The demands on theatre can feel impossible. Be modern — while being constrained to ancient, inconvenient building. Be relevant to the nation at large — without alienating your existing audience, who after all are all you can rely on. Be accessible — although you can never be cheap, because a live show always comes at a certain cost, a certain risk. All this threatens to smother what theatre is: in the critic Kenneth Tynan’s words, “basically a means of spending two hours in the dark without being bored”. Perhaps a wave of creative destruction is exactly what’s needed.
Because while a bad play is a very sorry way to spend an evening, when good theatre happens, there’s nothing else like it.
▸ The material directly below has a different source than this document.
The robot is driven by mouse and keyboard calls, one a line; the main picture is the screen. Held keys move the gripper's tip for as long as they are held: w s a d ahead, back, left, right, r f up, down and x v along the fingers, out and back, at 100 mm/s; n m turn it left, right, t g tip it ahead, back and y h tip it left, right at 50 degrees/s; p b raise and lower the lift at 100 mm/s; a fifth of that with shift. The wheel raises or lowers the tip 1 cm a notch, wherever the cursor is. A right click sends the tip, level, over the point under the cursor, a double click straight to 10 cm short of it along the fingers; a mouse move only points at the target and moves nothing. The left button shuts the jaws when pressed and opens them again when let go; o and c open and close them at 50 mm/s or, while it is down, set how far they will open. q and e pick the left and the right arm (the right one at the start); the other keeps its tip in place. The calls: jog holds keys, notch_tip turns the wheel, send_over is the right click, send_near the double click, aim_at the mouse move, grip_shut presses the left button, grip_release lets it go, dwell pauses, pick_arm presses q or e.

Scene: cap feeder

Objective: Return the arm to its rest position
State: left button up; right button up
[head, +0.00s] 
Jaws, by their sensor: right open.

The audacity of every part — actors, stagehands, lighting, sound — coming together in front of your eyes. The thrill of knowing that your reactions are a part of the work that exists this night.
A revival of Peter Shaffer’s obscene Equus left me haunted by divine violence, dreaming about horses: what I’d watched had the power of not just drama but ritual. I think, often, of the terrible assembly of the crinoline around the Queen at the end of Robert Icke’s Mary Stuart, and how no other art form could have made that particular nightmare real. For more of that, I think I could learn how to be an audience again, even in these strange conditions.